General rules for bands
Define bands as fully-loaded comp. I.e., base + annualized vesting equity + target bonus / commission (if applicable).
A good rule is 8-10 bands (excluding C-suite).
If you have operations in multiple countries / regions, it may make sense to have matched bands (e.g., Band 5 = Manager in US and VP in India) rather than a matrix of countries and bands
Bands should be a range, but as narrow as possible (at most +/- 10% even when factoring in equity variance). Minimize gaps or overlaps between bands.
Revisit bands under two conditions — a) you’ve raised a new financing round, in which case your equity banding needs to be redone for the new valuation, or b) it’s been at least 6 months, in which case enough has probably changed about your business to revisit.

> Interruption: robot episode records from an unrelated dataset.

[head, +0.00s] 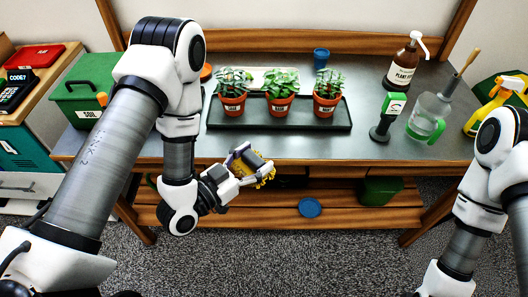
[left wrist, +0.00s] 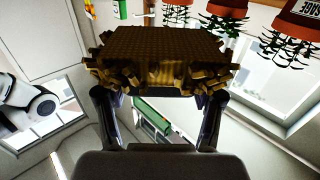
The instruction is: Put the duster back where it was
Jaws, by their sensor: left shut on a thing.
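My left gripper (head: 248,172) is shut on the duster (head: 266,174), a block with yellow-brown bristles. It holds the duster in the air just in front of the table's front edge, above the lower wooden shelf. In the left wrist view the duster (left wrist: 160,58) fills the space between the fingers (left wrist: 158,105), with its dark textured face and ragged fringe showing. My right arm shows at the right of the head view, but its gripper is out of the frame.
The grey tabletop (head: 300,148) bears a dark tray (head: 340,118) with three potted plants. A pump bottle (head: 404,65), a black-green tool (head: 388,115), a clear jug (head: 428,115) and a yellow spray bottle (head: 495,105) stand at right. A green soil bin (head: 85,90) stands left. A blue disc (head: 309,207) lies on the lower shelf.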

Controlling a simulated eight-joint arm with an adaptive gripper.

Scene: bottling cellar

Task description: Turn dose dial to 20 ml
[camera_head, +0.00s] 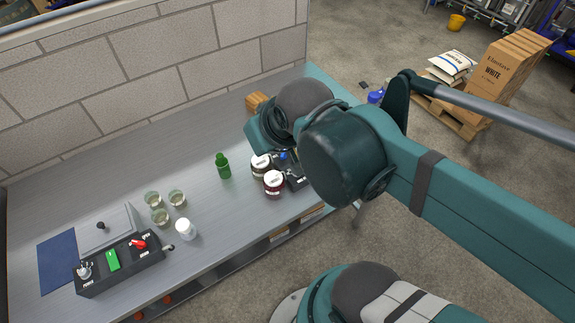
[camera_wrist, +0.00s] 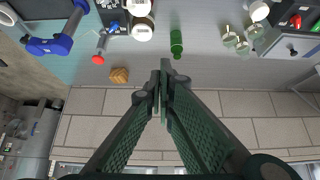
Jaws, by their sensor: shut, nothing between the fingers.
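My gripper (camera_wrist: 163,82) is shut and empty in the wrist view, its fingertips over the back of the counter, apart from everything there. In the head view it is hidden behind my arm. A black box (camera_head: 295,178) with a blue part stands beside two jars, partly covered by my arm; it also shows at the top of the wrist view (camera_wrist: 113,20). I cannot make out the dose dial or any ml marks on either box.
Two jars (camera_head: 274,182), a green bottle (camera_head: 223,166), several glasses (camera_head: 153,199) and a white container (camera_head: 185,229) stand on the counter (camera_head: 125,180). A wooden block (camera_wrist: 119,75) lies near the wall (camera_head: 150,75). The counter between bottle and wall is clear.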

The best benefit of a clear set of bands is transparency. You don’t have to go to the Bridgewater end of the spectrum and put everyone’s comp and performance out there, but there’s often a happy middle ground. For example, BCG shared the expected compensation for every level of seniority, once a year. At my last company, we drafted and shared the full set of bands to the entire team (and even candidates). This reduced uncertainty and anxiety around whether each employee was being paid fairly; but even more starkly, our offer conversations suddenly became extremely productive — instead of an arbitrary back and forth, we were making sure our discussions were grounded in a clear banding framework, and that the employer and candidate were speaking the same language.
General rules for spans
Spans are hard to prescribe with any specificity; it’s the most subjective of the three metrics. It certainly depends on the style of the manager, the nature of the business, and so on.
The median span of control for a fully-staffed, mature, tech-centric organization should be around 5-6 (i.e., if you list out all the people who have at least one direct report, the median on the list should have 5 or 6 direct reports).
Higher-throughput, smaller, earlier, or growing orgs might often be smaller, e.g., median of 4 at early or mid stage.
The more creative a function, the lower the span of control; for example, something like research would have a lower span than a function like ops or inside sales.
The larger and more operationally heavy you get, it might start gravitating towards 6-7.
I’ve rarely seen too high a span happen organically (except in something purely operational like a warehouse or call center), but a median of more than 7 across an organization is very unusual.
The more high-caliber / senior the direct reports for that function, the greater the span of control; for example, if a CEO has a rockstar executive team, the CEO could have 8-10 direct reports and still be very high-functioning team.
General rules for layers
Be strictest with your layers; excessive layers are the doom of most large organizations.
Revisit reporting relationships and layers 1-2 times per year during the re-evaluation of comp, titles, etc.
Layers will increase with the size of a company, but not as much as one might think.
Seed / A companies, <50 people: No more than 4 layers. If your CEO communicates something to the CTO, who delivers it to an Engineering Manager, who delivers it to a Senior Engineer, who delivers it to a QA Analyst… that’s far too much lost in translation for a 25-person company.
Series B / C companies, 50 – 500 people: Should probably max out at 5-6 layers. Revisit reporting relationships and layers 1-2 times per year during the re-evaluation of comp, titles, etc., especially once you get to 200+ people.
Series D+, 500+ people: For orgs of up to perhaps 1-2,000, 7 layers is appropriate. For a 20,000 person org, 8 layers is almost inevitable, but it should be done as infrequently as possible. I’ve seen large orgs with 11+ layers and they were, predictably, inefficient and disorganized, because the telephone game is amplified to the point of garbled nonsense.